Information shown:
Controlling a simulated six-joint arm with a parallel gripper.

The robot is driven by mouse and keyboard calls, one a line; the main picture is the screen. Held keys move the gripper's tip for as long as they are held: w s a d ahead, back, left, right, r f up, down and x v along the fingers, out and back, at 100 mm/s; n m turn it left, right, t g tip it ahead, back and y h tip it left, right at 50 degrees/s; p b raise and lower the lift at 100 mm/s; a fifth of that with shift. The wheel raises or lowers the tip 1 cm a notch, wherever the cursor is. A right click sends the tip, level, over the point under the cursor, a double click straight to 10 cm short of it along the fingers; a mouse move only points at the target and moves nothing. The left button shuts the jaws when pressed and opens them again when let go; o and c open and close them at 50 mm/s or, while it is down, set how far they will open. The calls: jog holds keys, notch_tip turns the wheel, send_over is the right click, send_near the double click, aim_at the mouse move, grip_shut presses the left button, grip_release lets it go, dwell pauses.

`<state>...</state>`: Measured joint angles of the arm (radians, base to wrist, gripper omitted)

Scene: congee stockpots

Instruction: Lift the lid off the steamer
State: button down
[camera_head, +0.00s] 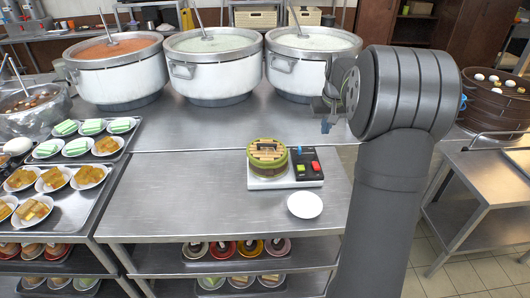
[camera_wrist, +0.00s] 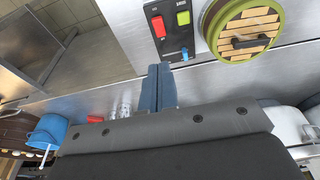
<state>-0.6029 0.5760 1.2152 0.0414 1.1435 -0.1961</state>
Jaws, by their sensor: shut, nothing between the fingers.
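The steamer (camera_head: 268,165) is a small round green pot on a pale base on the steel table. Its lid (camera_head: 262,147) has wooden slats, a green rim and a bar handle, and sits on top of it. In the wrist view the lid (camera_wrist: 234,22) is at the upper right, with its dark handle (camera_wrist: 250,42) facing me. My gripper (camera_head: 327,124) is above the table, up and to the right of the steamer. In the wrist view my blue fingers (camera_wrist: 159,84) are together and empty, apart from the lid and to its left.
A black panel (camera_head: 307,165) with red and green buttons stands right beside the steamer. A white saucer (camera_head: 304,205) lies in front. Large stockpots (camera_head: 215,70) stand behind. Trays of small dishes (camera_head: 77,205) are at the left. The table left of the steamer is clear.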

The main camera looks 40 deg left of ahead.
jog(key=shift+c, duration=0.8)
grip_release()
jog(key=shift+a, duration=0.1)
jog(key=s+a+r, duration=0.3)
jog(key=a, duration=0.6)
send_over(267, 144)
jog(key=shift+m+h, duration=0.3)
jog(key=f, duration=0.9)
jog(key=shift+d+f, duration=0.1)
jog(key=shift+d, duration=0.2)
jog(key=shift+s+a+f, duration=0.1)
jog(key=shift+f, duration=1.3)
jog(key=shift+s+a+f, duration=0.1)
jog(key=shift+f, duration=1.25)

What is required:
All of the data above should be quoted exactly, except for the pictures.

Worked answer:
Controlling a simulated six-joint arm with a parallel gripper.

The robot is driven by mouse and keyboard calls, one a line; the main picture is the screen. Held keys move the gripper's tip for as long as they are held: w s a d ahead, back, left, right, r f up, down and x v along the fingers, out and back, at 100 mm/s; n m turn it left, right, t g tip it ahead, back and y h tip it left, right at 50 degrees/s; p b raise and lower the lift at 100 mm/s; a fifth of that with shift. The wheel raises or lowers the tip 1 cm a notch, wherever the cursor is. A right click sends the tip, level, over the point under the cursor, a double click straight to 10 cm short of it along the fingers; a mouse move only points at the target and moves nothing. The left button shuts the jaws when pressed and opens them again when let go; o and c open and close them at 50 mm/s or, while it is down, set how far they will open. The calls: jog holds keys, notch_tip turns the wheel, send_over is the right click, send_near the double click, aim_at the mouse move, grip_shut presses the left button, grip_release lets it go, dwell pauses.

`<state>...</state>`: Measured joint angles of the arm (radians, base to wrist, gripper omitted)

Scene: congee stockpots

Instruction: Lift the lid off the steamer
State: button down
[camera_head, +0.00s] 
[camera_wrist, +0.00s] 
<state>-0.6029 0.5760 1.2152 0.0414 1.1435 -0.1961</state>
Jaws, by their sensor: shut, nothing between the fingers.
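The steamer (camera_head: 268,165) is a small round green pot on a pale base on the steel table. Its lid (camera_head: 262,147) has wooden slats, a green rim and a bar handle, and sits on top of it. In the wrist view the lid (camera_wrist: 234,22) is at the upper right, with its dark handle (camera_wrist: 250,42) facing me. My gripper (camera_head: 327,124) is above the table, up and to the right of the steamer. In the wrist view my blue fingers (camera_wrist: 159,84) are together and empty, apart from the lid and to its left.
A black panel (camera_head: 307,165) with red and green buttons stands right beside the steamer. A white saucer (camera_head: 304,205) lies in front. Large stockpots (camera_head: 215,70) stand behind. Trays of small dishes (camera_head: 77,205) are at the left. The table left of the steamer is clear.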

The main camera looks 40 deg left of ahead.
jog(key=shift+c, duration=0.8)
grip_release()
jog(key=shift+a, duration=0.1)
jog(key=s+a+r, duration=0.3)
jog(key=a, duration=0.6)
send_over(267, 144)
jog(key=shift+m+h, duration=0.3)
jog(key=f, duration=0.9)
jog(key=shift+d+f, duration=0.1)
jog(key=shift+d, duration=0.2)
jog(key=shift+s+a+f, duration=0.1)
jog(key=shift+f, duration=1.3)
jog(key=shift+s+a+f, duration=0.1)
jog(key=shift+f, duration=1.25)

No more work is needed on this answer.